Recentemente la procura della Repubblica presso il tribunale di Milano, nell’ambito di un procedimento penale a carico di cittadini turchi per diverse fattispecie di reato, ha richiesto al giudice per le indagini preliminari l’applicazione, ai sensi dell’articolo 290 del codice di procedura penale, della misura cautelare del divieto temporaneo di svolgere l’attività professionale nei confronti di due avvocati nominati quali difensori di uno dei soggetti, per aver ricevuto, sotto forma di compenso per prestazioni professionali, denaro contante di – presunta – provenienza illecita.
Il giudice per le indagini preliminari rigettò la richiesta.
Segnaliamo per la sua pertinenza alla questione in esame, la proposta di legge numero 1966 la quale intende chiarire, ulteriormente, che il difensore, quando riceve il pagamento di una somma di denaro per le prestazioni professionali rese, non è tenuto a fare indagini sulle fonti di reddito del proprio assistito.

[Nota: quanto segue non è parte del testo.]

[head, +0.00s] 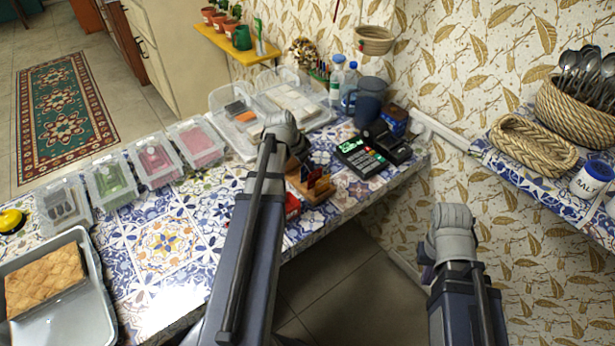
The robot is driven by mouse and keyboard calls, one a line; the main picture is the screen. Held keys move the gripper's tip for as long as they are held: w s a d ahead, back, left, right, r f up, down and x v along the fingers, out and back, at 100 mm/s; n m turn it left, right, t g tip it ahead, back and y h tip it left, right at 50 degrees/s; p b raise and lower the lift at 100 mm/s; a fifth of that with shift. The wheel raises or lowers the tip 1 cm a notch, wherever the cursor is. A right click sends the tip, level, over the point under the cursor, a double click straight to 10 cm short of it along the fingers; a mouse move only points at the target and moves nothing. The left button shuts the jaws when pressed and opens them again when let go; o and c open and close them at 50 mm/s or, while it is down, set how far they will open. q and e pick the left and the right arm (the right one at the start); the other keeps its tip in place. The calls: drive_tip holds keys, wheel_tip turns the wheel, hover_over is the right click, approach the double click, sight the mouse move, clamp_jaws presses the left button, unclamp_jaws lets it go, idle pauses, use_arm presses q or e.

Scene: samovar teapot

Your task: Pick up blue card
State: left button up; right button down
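A small wooden holder (318,194) stands near the table's front edge with several thin upright cards (318,177) in it, some reddish. I cannot make out a blue card among them; my left arm covers part of this area. My left gripper (298,155) is over the table just behind the holder, mostly hidden by its own wrist, so its fingers cannot be read. My right gripper (428,273) hangs off the table at the right, above the floor, mostly hidden behind its wrist.
A red box (292,206) lies close to my left forearm. Clear plastic containers (155,160) line the table's back. Open tabletop lies left of my left arm.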

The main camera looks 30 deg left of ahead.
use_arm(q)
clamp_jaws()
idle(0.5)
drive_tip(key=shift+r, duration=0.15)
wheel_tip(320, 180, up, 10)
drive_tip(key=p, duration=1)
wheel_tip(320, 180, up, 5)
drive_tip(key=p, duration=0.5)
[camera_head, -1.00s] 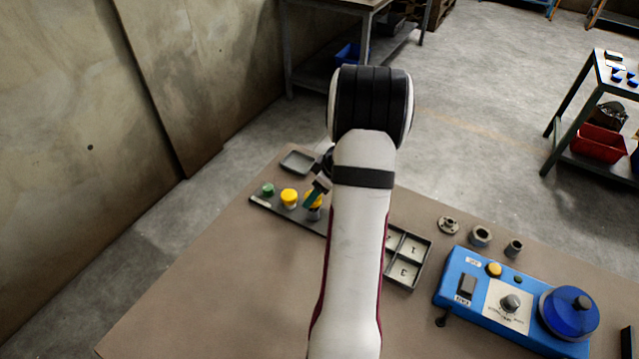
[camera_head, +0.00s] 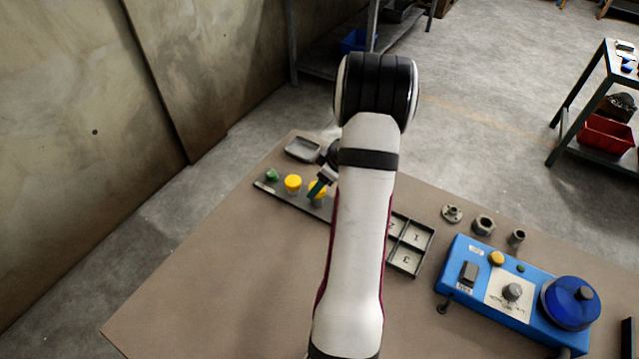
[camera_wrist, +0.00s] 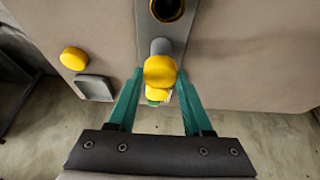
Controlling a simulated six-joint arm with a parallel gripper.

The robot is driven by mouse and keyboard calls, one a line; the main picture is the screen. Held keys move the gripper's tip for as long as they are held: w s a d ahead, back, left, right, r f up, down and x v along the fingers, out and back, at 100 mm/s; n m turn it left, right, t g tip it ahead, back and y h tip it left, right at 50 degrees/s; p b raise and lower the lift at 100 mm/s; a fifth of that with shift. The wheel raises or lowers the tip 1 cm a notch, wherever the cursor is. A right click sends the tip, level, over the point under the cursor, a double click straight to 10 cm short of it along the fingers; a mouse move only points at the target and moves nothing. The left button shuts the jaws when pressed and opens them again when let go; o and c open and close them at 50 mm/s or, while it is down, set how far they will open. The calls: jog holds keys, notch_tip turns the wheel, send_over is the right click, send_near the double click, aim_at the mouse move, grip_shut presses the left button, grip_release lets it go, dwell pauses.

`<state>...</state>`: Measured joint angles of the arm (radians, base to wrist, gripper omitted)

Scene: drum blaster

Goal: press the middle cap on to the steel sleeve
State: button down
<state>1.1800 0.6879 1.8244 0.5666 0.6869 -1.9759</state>
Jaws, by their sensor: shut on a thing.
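A yellow cap (camera_wrist: 160,71) lies between the green fingertips of my gripper (camera_wrist: 161,75) in the wrist view, and the jaws are shut on it. The grey steel sleeve (camera_wrist: 160,46) shows just beyond the cap, in line with it. The cap hides their joint, so I cannot tell whether it is fully seated. In the head view a green finger (camera_head: 316,190) crosses the front of this cap, and my arm hides the right part of the rack. The dark rack (camera_head: 265,187) bears another yellow cap (camera_head: 293,183) and a green cap (camera_head: 272,175) to the left.
A bronze-rimmed sleeve (camera_wrist: 167,8) stands beyond the steel one. A loose yellow cap (camera_wrist: 74,58) and a grey tray (camera_wrist: 94,88) lie to the left in the wrist view. A numbered divided tray (camera_head: 411,243) and a blue control box (camera_head: 455,270) are right of my arm.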

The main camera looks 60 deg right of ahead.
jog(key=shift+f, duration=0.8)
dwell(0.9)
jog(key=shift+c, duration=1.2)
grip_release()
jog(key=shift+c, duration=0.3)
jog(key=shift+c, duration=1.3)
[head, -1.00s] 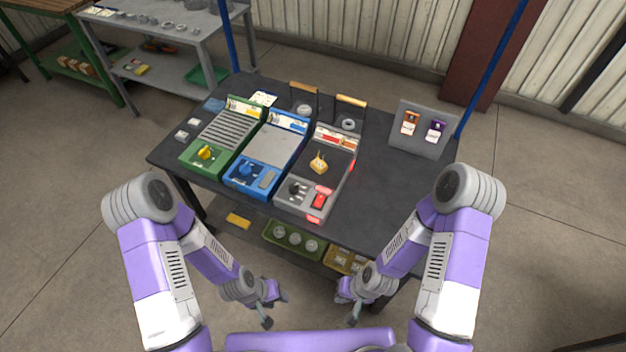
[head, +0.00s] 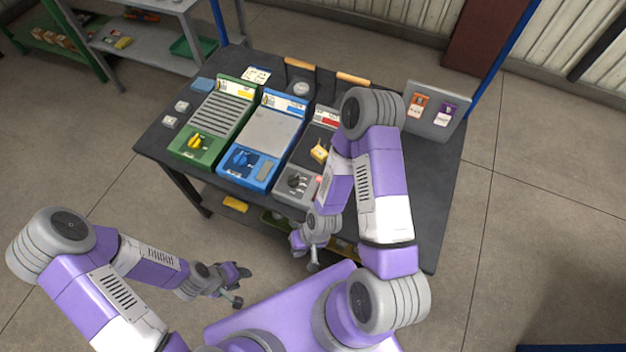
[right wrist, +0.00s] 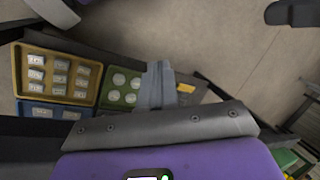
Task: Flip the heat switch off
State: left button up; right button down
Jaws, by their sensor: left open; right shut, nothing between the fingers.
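The grey unit (head: 288,193) with red labels is the rightmost of three units on the dark bench. It has a dark knob (head: 296,181) on its front. A small glowing red patch (head: 319,180) shows beside my right forearm; the red switch there is mostly hidden by that arm, so its position cannot be told. A yellow piece (head: 319,152) sits on the unit. My right gripper (head: 311,262) is shut and empty in front of the bench edge; its fingers (right wrist: 157,85) show against the lower shelf. My left gripper (head: 240,286) is open and empty, well clear of the bench.
A blue unit (head: 262,140) and a green unit (head: 212,125) stand to the left. A grey panel (head: 435,112) with two tags stands at the back right. Trays (right wrist: 98,88) lie on the lower shelf. The bench's right side is bare.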

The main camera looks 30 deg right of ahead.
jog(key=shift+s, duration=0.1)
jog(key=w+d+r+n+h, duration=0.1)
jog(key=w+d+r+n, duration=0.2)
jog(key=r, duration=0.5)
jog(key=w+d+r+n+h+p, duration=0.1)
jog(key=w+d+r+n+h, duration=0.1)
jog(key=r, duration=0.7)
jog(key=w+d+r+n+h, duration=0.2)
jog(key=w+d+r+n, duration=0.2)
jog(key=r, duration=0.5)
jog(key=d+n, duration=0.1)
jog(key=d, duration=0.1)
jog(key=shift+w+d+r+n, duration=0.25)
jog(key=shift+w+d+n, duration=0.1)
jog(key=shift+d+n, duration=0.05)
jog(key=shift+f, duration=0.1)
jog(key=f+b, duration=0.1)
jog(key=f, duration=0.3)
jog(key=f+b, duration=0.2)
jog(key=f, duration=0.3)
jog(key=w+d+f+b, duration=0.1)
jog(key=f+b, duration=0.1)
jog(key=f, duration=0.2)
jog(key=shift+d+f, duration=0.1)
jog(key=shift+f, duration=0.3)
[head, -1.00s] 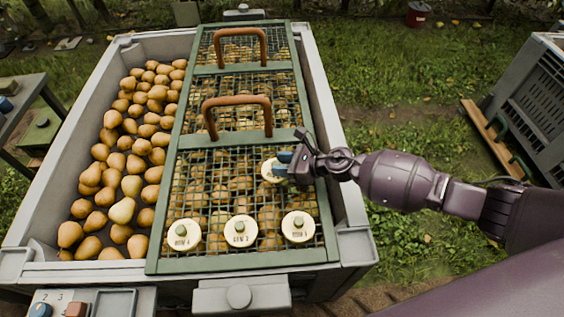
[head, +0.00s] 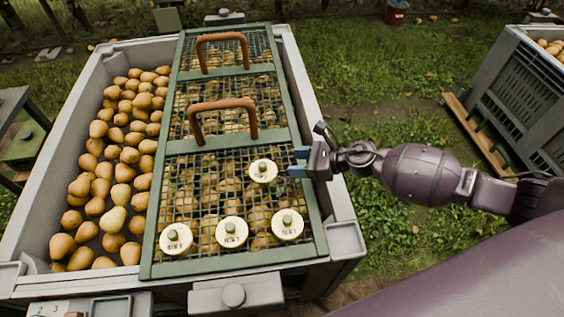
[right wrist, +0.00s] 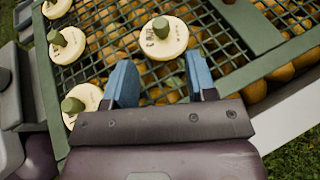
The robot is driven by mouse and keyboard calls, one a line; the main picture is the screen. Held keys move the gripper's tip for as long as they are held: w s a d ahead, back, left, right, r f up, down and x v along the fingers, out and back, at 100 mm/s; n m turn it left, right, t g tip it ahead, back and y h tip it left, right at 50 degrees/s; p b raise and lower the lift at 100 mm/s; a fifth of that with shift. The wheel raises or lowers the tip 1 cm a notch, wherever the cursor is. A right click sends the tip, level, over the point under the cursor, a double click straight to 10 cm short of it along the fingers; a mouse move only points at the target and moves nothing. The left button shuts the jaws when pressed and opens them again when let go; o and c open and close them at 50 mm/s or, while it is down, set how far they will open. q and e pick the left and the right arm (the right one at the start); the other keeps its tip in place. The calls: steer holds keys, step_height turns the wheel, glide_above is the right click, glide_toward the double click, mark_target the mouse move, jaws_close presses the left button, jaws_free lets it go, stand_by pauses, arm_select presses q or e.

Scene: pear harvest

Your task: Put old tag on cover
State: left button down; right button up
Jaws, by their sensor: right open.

La nuova norma si vuole porre come strumento di tutela non solo dell’avvocato, bensì di tutti i professionisti che, altrimenti, si troverebbero costretti a indagare sull’origine del denaro ricevuto a fronte della prestazione professionale resa.
Non avendo intenzione di creare sacche d’impunità, l’esenzione dall’accertamento della provenienza lecita del compenso può essere invocata soltanto quando non si configura un concorso nel reato.